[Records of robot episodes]
□ □ □ □ □

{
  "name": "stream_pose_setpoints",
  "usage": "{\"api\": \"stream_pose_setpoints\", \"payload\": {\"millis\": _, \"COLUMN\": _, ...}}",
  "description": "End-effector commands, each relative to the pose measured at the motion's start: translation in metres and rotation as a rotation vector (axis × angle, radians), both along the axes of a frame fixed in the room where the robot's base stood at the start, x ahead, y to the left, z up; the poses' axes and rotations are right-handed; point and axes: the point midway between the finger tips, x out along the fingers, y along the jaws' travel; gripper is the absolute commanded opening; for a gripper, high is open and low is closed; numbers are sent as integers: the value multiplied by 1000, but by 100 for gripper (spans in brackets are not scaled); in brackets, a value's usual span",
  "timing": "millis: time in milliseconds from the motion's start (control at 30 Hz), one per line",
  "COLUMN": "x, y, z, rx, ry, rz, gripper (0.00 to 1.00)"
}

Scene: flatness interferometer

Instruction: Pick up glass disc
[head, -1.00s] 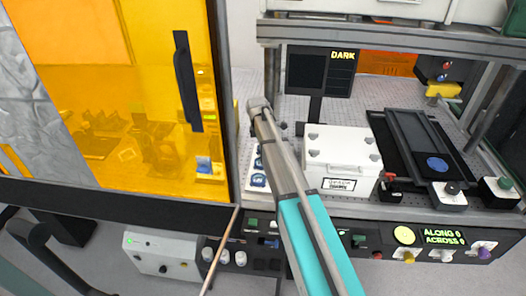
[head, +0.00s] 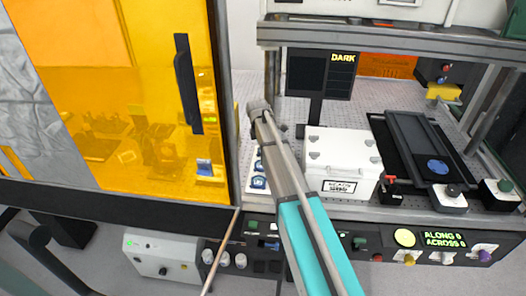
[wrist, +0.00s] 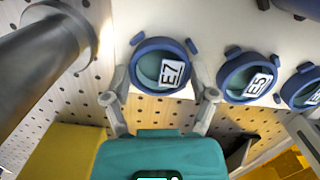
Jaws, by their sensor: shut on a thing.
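A disc labelled E7 (wrist: 160,68), with a blue rim and a teal-grey face, sits at a white rack (wrist: 215,30) in the wrist view. My gripper (wrist: 161,92) has one finger on each side of this disc and is shut on it. Discs labelled E5 (wrist: 248,80) and, at the right edge, one with a partly cut-off label (wrist: 303,90) sit beside it. In the head view, blue-rimmed discs (head: 258,182) show on the white rack left of my arm. My fingertips are hidden there behind my arm.
A white lidded box (head: 342,152) stands close to the right of my arm. A black slide stage (head: 412,140) lies farther right. An amber-windowed enclosure (head: 120,100) stands at left. A dark display post (head: 316,105) rises behind. A grey cylinder (wrist: 45,45) is near in the wrist view.

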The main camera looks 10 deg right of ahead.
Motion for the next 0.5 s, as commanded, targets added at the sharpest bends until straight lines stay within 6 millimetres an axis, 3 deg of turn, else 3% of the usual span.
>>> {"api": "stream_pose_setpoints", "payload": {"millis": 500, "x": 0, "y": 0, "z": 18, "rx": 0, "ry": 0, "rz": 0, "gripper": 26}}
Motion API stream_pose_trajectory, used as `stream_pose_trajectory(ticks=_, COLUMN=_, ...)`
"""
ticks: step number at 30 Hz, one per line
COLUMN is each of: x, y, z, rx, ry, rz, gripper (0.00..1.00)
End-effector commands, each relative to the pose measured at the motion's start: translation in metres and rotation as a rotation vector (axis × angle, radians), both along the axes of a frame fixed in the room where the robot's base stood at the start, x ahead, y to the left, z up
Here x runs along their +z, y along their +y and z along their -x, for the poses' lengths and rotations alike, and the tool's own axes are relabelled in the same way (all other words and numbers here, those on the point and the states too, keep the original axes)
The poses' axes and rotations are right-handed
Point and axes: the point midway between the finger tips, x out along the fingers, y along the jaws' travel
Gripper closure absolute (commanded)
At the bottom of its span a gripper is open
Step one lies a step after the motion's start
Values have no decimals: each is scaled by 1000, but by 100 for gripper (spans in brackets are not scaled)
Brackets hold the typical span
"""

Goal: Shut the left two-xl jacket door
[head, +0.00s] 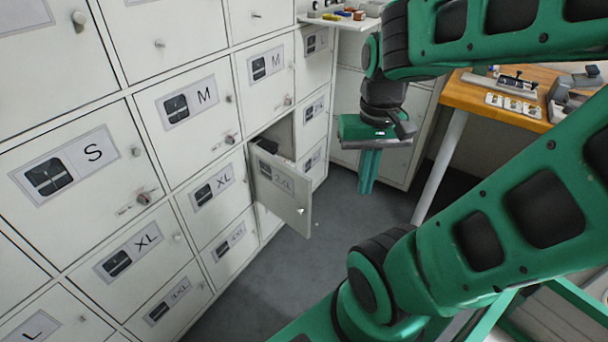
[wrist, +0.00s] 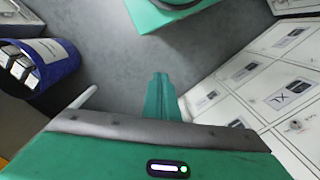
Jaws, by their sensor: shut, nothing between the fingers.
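The 2XL jacket door (head: 281,194) stands open in the head view, swung out from the white locker wall, with its label facing me and a small knob near its free edge. Dark contents show in the opening behind it. My gripper (head: 367,188) is shut and empty, pointing down, to the right of the door and apart from it. In the wrist view my gripper's fingers (wrist: 158,92) are together over the grey floor. I cannot make out the open door in the wrist view.
Other locker doors, such as the M door (head: 190,110) and the XL door (head: 213,195), are closed. A wooden-topped table (head: 470,97) stands at the right, and a shelf (head: 340,22) with small items is at the back. A blue bin (wrist: 50,70) shows in the wrist view. Floor below the gripper is clear.

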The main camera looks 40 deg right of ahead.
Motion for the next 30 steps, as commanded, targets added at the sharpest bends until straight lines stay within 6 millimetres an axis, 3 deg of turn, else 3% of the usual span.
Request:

□ □ □ □ □

## Problem to work on
Write out again every line above exactly as given; the pictures do not belong in the copy.

## Exercise output
{
  "name": "stream_pose_setpoints",
  "usage": "{\"api\": \"stream_pose_setpoints\", \"payload\": {\"millis\": _, \"COLUMN\": _, ...}}",
  "description": "End-effector commands, each relative to the pose measured at the motion's start: translation in metres and rotation as a rotation vector (axis × angle, radians), both along the axes of a frame fixed in the room where the robot's base stood at the start, x ahead, y to the left, z up; the poses' axes and rotations are right-handed; point and axes: the point midway between the finger tips, x out along the fingers, y along the jaws' travel; gripper is the absolute commanded opening; for a gripper, high is open and low is closed; numbers are sent as integers: the value multiplied by 1000, but by 100 for gripper (spans in brackets are not scaled); in brackets, a value's usual span",
  "timing": "millis: time in milliseconds from the motion's start (control at 30 Hz), one per line",
  "COLUMN": "x, y, z, rx, ry, rz, gripper (0.00 to 1.00)"
}

Scene: flatness interferometer

Instruction: Pick up glass disc
[head, -1.00s] 
[head, +0.00s] 
[wrist, +0.00s] 
Jaws, by their sensor: shut on a thing.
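A disc labelled E7 (wrist: 160,68), with a blue rim and a teal-grey face, sits at a white rack (wrist: 215,30) in the wrist view. My gripper (wrist: 161,92) has one finger on each side of this disc and is shut on it. Discs labelled E5 (wrist: 248,80) and, at the right edge, one with a partly cut-off label (wrist: 303,90) sit beside it. In the head view, blue-rimmed discs (head: 258,182) show on the white rack left of my arm. My fingertips are hidden there behind my arm.
A white lidded box (head: 342,152) stands close to the right of my arm. A black slide stage (head: 412,140) lies farther right. An amber-windowed enclosure (head: 120,100) stands at left. A dark display post (head: 316,105) rises behind. A grey cylinder (wrist: 45,45) is near in the wrist view.

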The main camera looks 10 deg right of ahead.
Motion for the next 0.5 s, as commanded, targets added at the sharpest bends until straight lines stay within 6 millimetres an axis, 3 deg of turn, else 3% of the usual span.
>>> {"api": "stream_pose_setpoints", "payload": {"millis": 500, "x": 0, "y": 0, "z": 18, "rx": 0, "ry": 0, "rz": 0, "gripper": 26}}
Motion API stream_pose_trajectory, used as `stream_pose_trajectory(ticks=_, COLUMN=_, ...)`
"""
ticks: step number at 30 Hz, one per line
COLUMN is each of: x, y, z, rx, ry, rz, gripper (0.00..1.00)
End-effector commands, each relative to the pose measured at the motion's start: translation in metres and rotation as a rotation vector (axis × angle, radians), both along the axes of a frame fixed in the room where the robot's base stood at the start, x ahead, y to the left, z up
Here x runs along their +z, y along their +y and z along their -x, for the poses' lengths and rotations alike, and the tool's own axes are relabelled in the same way (all other words and numbers here, those on the point and the states too, keep the original axes)
The poses' axes and rotations are right-handed
Point and axes: the point midway between the finger tips, x out along the fingers, y along the jaws' travel
Gripper closure absolute (commanded)
At the bottom of its span a gripper is open
Step one lies a step after the motion's start
Values have no decimals: each is scaled by 1000, but by 100 for gripper (spans in brackets are not scaled)
Brackets hold the typical span
"""

Goal: Shut the left two-xl jacket door
[head, +0.00s] 
[wrist, +0.00s] 
Jaws, by their sensor: shut, nothing between the fingers.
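The 2XL jacket door (head: 281,194) stands open in the head view, swung out from the white locker wall, with its label facing me and a small knob near its free edge. Dark contents show in the opening behind it. My gripper (head: 367,188) is shut and empty, pointing down, to the right of the door and apart from it. In the wrist view my gripper's fingers (wrist: 158,92) are together over the grey floor. I cannot make out the open door in the wrist view.
Other locker doors, such as the M door (head: 190,110) and the XL door (head: 213,195), are closed. A wooden-topped table (head: 470,97) stands at the right, and a shelf (head: 340,22) with small items is at the back. A blue bin (wrist: 50,70) shows in the wrist view. Floor below the gripper is clear.

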The main camera looks 40 deg right of ahead.
Motion for the next 30 steps, as commanded, targets added at the sharpest bends until straight lines stay within 6 millimetres an axis, 3 deg of turn, else 3% of the usual span.
Request:

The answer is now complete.